Composition of Paste:

• • Solid component concentration, 20% by weight
  • Binder (titanium isopropoxide), 20 parts by weight per 100 parts by weight of the fine titanium dioxide particles
  • Dispersant (acetylacetone), 6 parts by weight per 100 parts by weight of the fine titamium dioxide particles
  • Porosity promotor (decanol), 2 parts by weight per 100 parts by weight of the fine titanium dioxide particles

Next, the paste prepared above was applied onto the aluminum plate treated with chromic phosphate (thickness of 0.3 mm which was the same as the one used in Example 1), and was fired at 450° C. for 0.5 hours to form a titanium oxide layer of a thickness of 8 μm. The surface of the titanium oxide layer was observed by using an electron microscope and it was confirmed from its photograph that the titanium oxide layer that was formed was a porous layer having pore sizes of project area of not smaller than 10,000 nm² at a ratio of 30% of all pores per an area of 1 μm×1 μm.
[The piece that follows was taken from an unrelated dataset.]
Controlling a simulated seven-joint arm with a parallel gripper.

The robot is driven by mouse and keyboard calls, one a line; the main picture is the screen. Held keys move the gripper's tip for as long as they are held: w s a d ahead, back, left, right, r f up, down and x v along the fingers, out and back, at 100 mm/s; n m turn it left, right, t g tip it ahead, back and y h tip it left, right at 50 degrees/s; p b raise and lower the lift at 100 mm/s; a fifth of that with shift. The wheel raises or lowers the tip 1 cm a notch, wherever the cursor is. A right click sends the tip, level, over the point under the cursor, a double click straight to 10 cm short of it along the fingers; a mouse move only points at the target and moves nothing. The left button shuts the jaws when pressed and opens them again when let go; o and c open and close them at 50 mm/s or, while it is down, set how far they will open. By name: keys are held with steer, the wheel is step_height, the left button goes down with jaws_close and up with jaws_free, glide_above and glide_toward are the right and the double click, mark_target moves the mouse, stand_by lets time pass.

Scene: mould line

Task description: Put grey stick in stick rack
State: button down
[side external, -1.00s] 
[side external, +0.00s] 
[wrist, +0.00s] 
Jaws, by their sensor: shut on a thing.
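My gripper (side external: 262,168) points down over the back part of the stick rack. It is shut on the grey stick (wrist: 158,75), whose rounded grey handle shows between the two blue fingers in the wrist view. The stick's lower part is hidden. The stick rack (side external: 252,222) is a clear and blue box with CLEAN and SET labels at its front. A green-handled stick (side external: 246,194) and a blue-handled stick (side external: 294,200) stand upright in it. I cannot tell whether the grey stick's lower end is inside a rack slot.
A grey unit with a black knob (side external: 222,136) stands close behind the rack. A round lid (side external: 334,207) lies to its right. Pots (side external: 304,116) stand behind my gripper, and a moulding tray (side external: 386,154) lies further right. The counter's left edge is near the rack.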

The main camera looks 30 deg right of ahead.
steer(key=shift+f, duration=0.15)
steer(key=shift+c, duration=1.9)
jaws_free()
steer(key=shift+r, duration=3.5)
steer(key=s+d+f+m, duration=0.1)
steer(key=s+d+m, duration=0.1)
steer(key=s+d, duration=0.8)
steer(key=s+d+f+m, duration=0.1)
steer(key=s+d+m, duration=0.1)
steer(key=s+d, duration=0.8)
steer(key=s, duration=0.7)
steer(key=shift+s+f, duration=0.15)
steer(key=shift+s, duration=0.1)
A dye-sensitized solar cell was fabricated in the same manner as in Example 1 but forming the semiconductor oxide porous layer (titanium oxide layer) in a manner as described above.

The obtained solar cell was measured for its conversion efficiency as follows with a cell area of 1 cm²:

Conversion efficiency, 3.60%

FF (internal resistance), 0.55

J_sc (Short-circuit current density), 11.0 mA/cm²

V_oc (Open-circuit voltage), 0.60 V

Example 3

A paste for forming an semiconductor oxide layer having a solid component concentration of 20% by weight was prepared in quite the same manner as in Example 2 but using neither the acetylacetone (dispersant) nor the decanol (porosity promotor). By using the above paste, a titanium oxide layer of a thickness of 8 μm was formed on the aluminum plate that had been treated with chromic phosphate in quite the same manner as in Example 2.

The surface of the titanium oxide layer was observed by using an electron microscope and it was confirmed from its photograph that the titanium oxide layer that was formed possessed pore sizes of project area of not smaller than 10,000 nm² at a ratio of 20% of all pores per an area of 1 μm×1 μm.

A dye-sensitized solar cell was fabricated in the same manner as in Example 1 but forming the semiconductor oxide porous layer (titanium oxide layer) in a manner as described above. The obtained solar cell was measured for its conversion efficiency as follows with a cell area of 1 cm²:

Conversion efficiency, 1.84%

FF (internal resistance), 0.56

J_sc (Short-circuit current density), 4.32 mA/cm²

V_oc (Open-circuit voltage), 0.76 V

Claims

1. A dye-sensitized solar cell including a negative electrode structure, an opposing electrode structure having a transparent conducting substrate, and an electrolyte layer provided between said negative electrode structure and the opposing electrode, said negative electrode structure having a metal electrode substrate and an semiconductor oxide layer carrying a dye, wherein a chemical conversion treatment film is formed on a surface of said metal electrode substrate, and said semiconductor oxide layer is formed on said chemical conversion treatment film.

2. The dye-sensitized solar cell according to claim 1, wherein said metal electrode substrate is made from aluminum or iron.

3. The dye-sensitized solar cell according to claim 1, wherein said chemical conversion treatment film has a thickness in a range of 5 to 500 nm.

4. The dye-sensitized solar cell according to claim 1, wherein said semiconductor oxide layer, when the surface thereof is observed by using an electron microscope, has pore sizes of project area of not smaller than 10,000 nm2 in a number of 5 to 80% of all pores in the surface thereof of a size of an area of 1 μm×1 μm.

5. The dye-sensitized solar cell according to claim 4, wherein said semiconductor oxide layer has a thickness of 1 to 15 μm.

6. A paste for forming an semiconductor oxide layer in a dye-sensitized solar cell, including fine titanium oxide particles, a titanium binder, an organic solvent, and a porosity promotor which is a higher alcohol having not less than 5 carbon atoms.

7. The paste according to claim 6, wherein said fine titanium oxide particles have a particle diameter of 5 to 500 nm.

8. The paste according to claim 6, wherein said titanium binder is a titanium isopropoxide.

9. The paste according to claim 8, wherein said titanium binder is contained in an amount of 5 to 60 parts by weight per 100 parts by weight of the fine titanium oxide particles.

10. The paste according to claim 8, wherein glycol ether and/or β-diketone are contained as a modifying agent, and said titanium isoproxide is at least partly modified with said modifying agent.

11. The paste according to claim 10, wherein said modifying agent is contained in an amount of 0.01 to 30 parts by weight per 100 parts by weight of said titanium isopropoxide.

12. The paste according to claim 6, wherein said organic solvent is a lower alcohol having not more than 4 carbon atoms.

13. The paste according to claim 6, wherein said porosity promotor is contained in an amount of 0.01 to 50 parts by weight per 100 parts by weight of said fine titanium oxide particles.

14. The paste according to claim 6, wherein the paste has a solid component concentration of 10 to 50% by weight.